Tracey Fugami stands in the door of the RAWgallery in a tank top and yellow twill overalls. Her blatantly tattooed arms offer stark contrast to her round baby face. On one arm, there’s a skeleton that reaches from shoulder to elbow. “I had that done when I was 16, to get back at my parents,” she says. Now 22, Fugami has just been hired as the associate director of RAWgallery, located inside the Theater Off Jackson.
RAWgallery
409 Seventh S, 340-1445
Thu-Sat 7-9, Sun 2-4, and by
appointment
Sponsored by the Northwest Asian American Theater, RAW is devoted to showing art by emerging Asian-American artists. The acronym, borrowed from a play by Diana Son, stands for Raunchy Asian Women. Appropriately enough, RAW’s first show in July spotlighted Irene Kuniyuki, a third-generation Japanese-American lesbian photographer and filmmaker whose works sometimes rankle the senses. Perhaps unfairly, her work is better known for its shock value. Her short film, Splayed Molecular Time, drowns its subject, a dancer, in static and high-pitched dissonant music. The bulk of Kuniyuki’s work is more accessible: Cibachrome portraits, small black-and-white cityscapes shot from a pinhole camera, images of naked butoh dancers, tattooed lesbian lovers, and taiko drummers.
At 35, Kuniyuki remains unrepresented by a major gallery. The reason for this, she believes, is that most of her photographs do not meet the expectations of either Asian-American or white audiences. It’s a politically loaded—and debatable—point, one that’s perhaps the result of working too long in the margins of the city’s art scene. But Kuniyuki’s statement does point to a real gap between younger Asian-American artists and the conventional expectations of an audience used to Orientalist images of geishas, Zen landscapes of mountains and water, and imperial costumes. To these eyes, Kuniyuki says, her art “isn’t Asian enough.”

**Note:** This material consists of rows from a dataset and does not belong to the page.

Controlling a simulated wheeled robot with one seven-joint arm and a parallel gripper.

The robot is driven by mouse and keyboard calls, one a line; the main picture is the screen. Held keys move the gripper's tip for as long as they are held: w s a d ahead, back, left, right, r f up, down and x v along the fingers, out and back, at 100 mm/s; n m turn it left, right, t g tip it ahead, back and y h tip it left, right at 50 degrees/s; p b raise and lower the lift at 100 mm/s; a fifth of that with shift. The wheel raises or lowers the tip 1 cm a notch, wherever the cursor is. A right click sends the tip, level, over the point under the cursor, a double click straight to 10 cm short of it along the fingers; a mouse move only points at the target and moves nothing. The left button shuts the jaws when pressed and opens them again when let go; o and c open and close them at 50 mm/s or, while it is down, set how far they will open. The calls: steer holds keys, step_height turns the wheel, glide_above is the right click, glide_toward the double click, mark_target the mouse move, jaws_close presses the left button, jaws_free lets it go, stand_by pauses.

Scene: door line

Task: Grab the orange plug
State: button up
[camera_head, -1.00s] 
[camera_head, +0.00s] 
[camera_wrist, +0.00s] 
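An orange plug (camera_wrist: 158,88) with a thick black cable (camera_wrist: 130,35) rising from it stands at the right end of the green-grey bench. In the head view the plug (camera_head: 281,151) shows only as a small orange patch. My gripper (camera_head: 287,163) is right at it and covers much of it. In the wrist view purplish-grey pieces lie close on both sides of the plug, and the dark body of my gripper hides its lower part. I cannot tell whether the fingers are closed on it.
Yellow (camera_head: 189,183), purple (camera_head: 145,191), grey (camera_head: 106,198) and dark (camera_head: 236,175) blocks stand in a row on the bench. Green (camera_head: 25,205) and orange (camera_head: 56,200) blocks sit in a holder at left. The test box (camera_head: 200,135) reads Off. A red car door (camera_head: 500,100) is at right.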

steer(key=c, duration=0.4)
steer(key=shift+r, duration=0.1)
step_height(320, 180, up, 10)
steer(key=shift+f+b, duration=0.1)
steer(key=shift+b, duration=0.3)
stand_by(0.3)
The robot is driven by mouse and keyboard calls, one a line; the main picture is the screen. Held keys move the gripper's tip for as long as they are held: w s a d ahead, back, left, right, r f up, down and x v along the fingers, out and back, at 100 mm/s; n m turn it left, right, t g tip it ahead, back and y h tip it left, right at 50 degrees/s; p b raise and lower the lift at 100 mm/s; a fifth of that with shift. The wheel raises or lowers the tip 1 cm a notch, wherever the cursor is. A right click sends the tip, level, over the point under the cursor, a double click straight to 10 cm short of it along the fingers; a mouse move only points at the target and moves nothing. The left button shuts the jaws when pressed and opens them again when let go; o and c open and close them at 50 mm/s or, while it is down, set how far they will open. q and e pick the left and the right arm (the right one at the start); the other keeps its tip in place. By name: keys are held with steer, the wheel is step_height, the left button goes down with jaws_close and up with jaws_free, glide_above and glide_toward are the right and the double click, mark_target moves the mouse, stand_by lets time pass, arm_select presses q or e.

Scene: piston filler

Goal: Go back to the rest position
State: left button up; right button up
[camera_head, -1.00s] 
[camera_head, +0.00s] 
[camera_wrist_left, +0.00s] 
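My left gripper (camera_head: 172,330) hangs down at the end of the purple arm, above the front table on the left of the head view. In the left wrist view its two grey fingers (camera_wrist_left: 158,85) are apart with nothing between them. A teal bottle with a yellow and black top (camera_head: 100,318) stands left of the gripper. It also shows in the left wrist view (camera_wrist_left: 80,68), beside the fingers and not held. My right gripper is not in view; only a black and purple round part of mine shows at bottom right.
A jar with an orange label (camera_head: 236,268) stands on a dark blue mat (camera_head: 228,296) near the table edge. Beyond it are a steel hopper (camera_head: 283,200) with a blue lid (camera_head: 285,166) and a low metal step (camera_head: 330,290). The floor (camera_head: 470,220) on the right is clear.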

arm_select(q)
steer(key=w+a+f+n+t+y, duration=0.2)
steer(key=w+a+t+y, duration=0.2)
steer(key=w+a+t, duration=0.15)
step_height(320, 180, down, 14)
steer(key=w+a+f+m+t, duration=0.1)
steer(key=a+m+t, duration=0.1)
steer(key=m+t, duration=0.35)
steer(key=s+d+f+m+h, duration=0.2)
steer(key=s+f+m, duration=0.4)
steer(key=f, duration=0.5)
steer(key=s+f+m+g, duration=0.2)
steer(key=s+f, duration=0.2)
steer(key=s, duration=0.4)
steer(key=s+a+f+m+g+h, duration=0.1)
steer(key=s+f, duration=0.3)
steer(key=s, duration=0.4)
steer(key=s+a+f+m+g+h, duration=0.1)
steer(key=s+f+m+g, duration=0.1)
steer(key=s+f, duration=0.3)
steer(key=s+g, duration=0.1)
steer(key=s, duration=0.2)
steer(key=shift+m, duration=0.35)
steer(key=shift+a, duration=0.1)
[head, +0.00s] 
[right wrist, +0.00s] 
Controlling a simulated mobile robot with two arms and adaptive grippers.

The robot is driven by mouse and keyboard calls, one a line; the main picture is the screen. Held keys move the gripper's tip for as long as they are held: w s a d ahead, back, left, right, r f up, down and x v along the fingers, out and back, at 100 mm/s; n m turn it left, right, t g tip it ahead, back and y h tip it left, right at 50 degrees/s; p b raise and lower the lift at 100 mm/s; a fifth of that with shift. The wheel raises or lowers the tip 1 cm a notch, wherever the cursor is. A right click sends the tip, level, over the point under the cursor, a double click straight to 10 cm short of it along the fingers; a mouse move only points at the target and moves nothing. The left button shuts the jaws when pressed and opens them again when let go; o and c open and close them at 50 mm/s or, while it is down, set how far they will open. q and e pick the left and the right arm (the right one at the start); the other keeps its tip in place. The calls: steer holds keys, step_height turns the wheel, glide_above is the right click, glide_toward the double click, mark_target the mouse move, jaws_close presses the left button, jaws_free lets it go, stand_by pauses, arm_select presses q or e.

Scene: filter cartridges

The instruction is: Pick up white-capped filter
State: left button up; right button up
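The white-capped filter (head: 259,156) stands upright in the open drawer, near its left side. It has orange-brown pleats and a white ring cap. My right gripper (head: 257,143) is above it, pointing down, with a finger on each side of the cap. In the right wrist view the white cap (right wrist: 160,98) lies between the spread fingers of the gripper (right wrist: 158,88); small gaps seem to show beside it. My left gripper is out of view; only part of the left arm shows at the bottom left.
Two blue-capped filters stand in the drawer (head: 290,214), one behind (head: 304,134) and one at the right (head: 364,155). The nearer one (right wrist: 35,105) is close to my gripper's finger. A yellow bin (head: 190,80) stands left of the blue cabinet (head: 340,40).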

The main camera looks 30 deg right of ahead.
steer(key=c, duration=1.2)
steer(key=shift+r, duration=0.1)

It’s an odd predicament for a minority artist, especially in a city with a long history of fostering Asian—and, by extension, Asian-American—arts. When SAM opened in 1933 at Volunteer Park, the museum was largely endowed by the Fuller family, whose love for the fine arts of Asia formed the core of their collections. Then, in the ’50s, came the celebrated Northwest school—Mark Tobey and Morris Graves—whose works alluded to Zen philosophy and Far Eastern mysticism. The work of the region’s well-known Asian-American artists reflect this past: Seattle-born Andrew Chinn’s Chinese-style watercolors, George Tsutakawa’s sumi paintings, and Northwest mystic Paul Horiuchi’s use of calligraphy.
While Kuniyuki doesn’t care to follow in the footsteps of this older generation, she understands too well the practicality of playing up to their visual legacy. Lately, she’s been stamping a red Japanese calligraphy insignia on the corner of her images. “Now, people come up to me and say, ‘Oh, there’s something so authentic about your work.'” Sales of her photographs have been on the rise; Kuniyuki credits the insignia.
Because of its relative youth, the thematic range of contemporary Asian-American art is narrow. It’s for that reason, Fugami suggests, that viewers don’t know what to make of works such as Kuniyuki’s, which don’t fall into easy cultural categories. Fugami believes that accessibility and exposure will go a long way in educating her core audience—the Asian-American community. RAW is centrally located in the International District, right next door to the 31-year-old Wing Luke Asian Museum, one of the nation’s most prominent supporters of Asian-American social history and culture.
Will RAW’s politically correct agenda compromise artistic standards? Fugami insists not. “I only show art that I feel meets the standards of larger, mainstream galleries,” she says. “It’s part of giving back to the community. We can’t expand or grow as artists if we don’t take the art seriously enough.”
This month, RAW holds the debut exhibit of Cornish student Jason Wang, whose realist paintings and mixed-media works focus on the decomposition and preservation of religious symbols. One piece shows a cross and a copy of the Bible cast in resin and wax, appearing like a frozen artifact. Another Bible is propped open, its pages burned and tattered. A coarse patch of boar’s hair is singed with the cross sign. A series of resin-and-wax blocks with randomly spaced text obscure a color photograph of a blond child. The works are tidy and well-executed. And nothing about them explicitly signals that they are done by an artist of Taiwanese heritage.